Gestaltet wurde der das Brückengeländer säumende metallene Schriftzug von Schwiegertochter Elisabeth Eich. Und so können Passanten nun auf dem Weg von der Leopoldstadt in die Innere Stadt jenes Gedicht lesen, das Aichinger später unter dem Titel „Winterantwort“ verfasste und das sich mit dem Tod der Großmutter befasst. „Die Welt ist aus dem Stoff, / der Betrachtung verlangt“, heißt es zu Beginn des Gedichts.
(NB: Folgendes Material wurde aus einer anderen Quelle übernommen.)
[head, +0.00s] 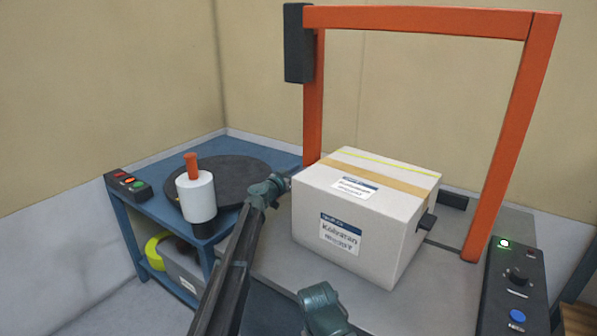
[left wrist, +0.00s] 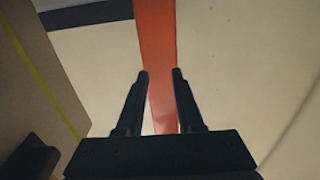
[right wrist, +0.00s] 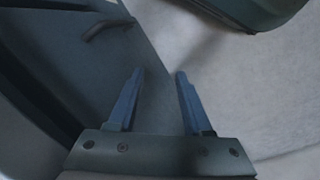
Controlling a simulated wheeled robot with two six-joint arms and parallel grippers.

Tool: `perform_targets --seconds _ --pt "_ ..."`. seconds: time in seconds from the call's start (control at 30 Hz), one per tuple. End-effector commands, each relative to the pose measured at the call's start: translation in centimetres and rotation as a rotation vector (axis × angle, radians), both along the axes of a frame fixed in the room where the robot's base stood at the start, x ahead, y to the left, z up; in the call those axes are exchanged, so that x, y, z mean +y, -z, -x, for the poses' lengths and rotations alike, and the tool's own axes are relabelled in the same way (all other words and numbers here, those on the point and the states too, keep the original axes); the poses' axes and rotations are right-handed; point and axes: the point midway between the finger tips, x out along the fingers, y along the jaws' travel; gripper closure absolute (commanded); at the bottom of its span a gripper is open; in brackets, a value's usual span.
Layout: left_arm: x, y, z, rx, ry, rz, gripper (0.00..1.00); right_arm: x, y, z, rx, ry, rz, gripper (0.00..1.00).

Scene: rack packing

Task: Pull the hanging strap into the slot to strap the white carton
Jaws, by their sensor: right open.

Wichtiges Zeichen der Erinnerungskultur

In Anwesenheit zahlreicher Familienmitglieder der Schriftstellerin sowie der Bühnenbildnerin Eich fragte sich Kunst- und Kulturstaatssekretärin Andrea Mayer (Grüne) in ihrer Rede, ob Aichinger selbst es gutgeheißen hätte, mit einem Denkmal verewigt zu werden. „Sie wollte sich im Leben und im Schreiben zum Verschwinden bringen“, so Mayer. Die Art und Weise, wie dieser „Gedenkort“ nun aber realisiert worden sei, hätte Aichinger laut Mayer gefallen können. „Das Gedicht kehrt nun an jenen Ort zurück, den sie darin beredet verschweigt.“

Schriftzug „die Welt ist aus dem Stoff“ auf Schwedenbrücke
APA/Herbert Pfarrhofer
Ein Ausschnitt aus dem Gedicht der Schriftstellerin ist auf der Brücke zu lesen

Die Wiener Kulturstadträtin Veronica Kaup-Hasler (SPÖ) freute sich im Anschluss, „dass sich von nun an die zahlreichen Passantinnen und Passanten, die täglich die Schwedenbrücke frequentieren, mit dem Gedicht von Ilse Aichinger und der Geschichte dieser Stadt konfrontiert sehen“. Gerade in Zeiten von kurzen, sinnentleerten Worten auf Social Media sei es ein wichtiges Zeichen der Erinnerungskultur, Aichingers gewichtige Worte im öffentlichen Raum zu verankern. Unterstützt wurde das Vorhaben, das laut Walter Famler, Präsident des Kunstvereins, vor einigen Jahren in der Alten Schmiede im Dialog mit Aichingers Kindern entstanden ist, auch von der S.Fischer Stiftung Berlin.

Kurz vor der Enthüllung trug der Autor Josef Winkler, der die Etablierung des Gedenkorts auch als Präsident des Kunstsenats unterstützte, Aichingers Gedicht „Winterantwort“ vor, bevor zahlreiche Wegbegleiter und Literaturfreunde sich – über die Brücke spazierend – selbst ein Bild machen konnten.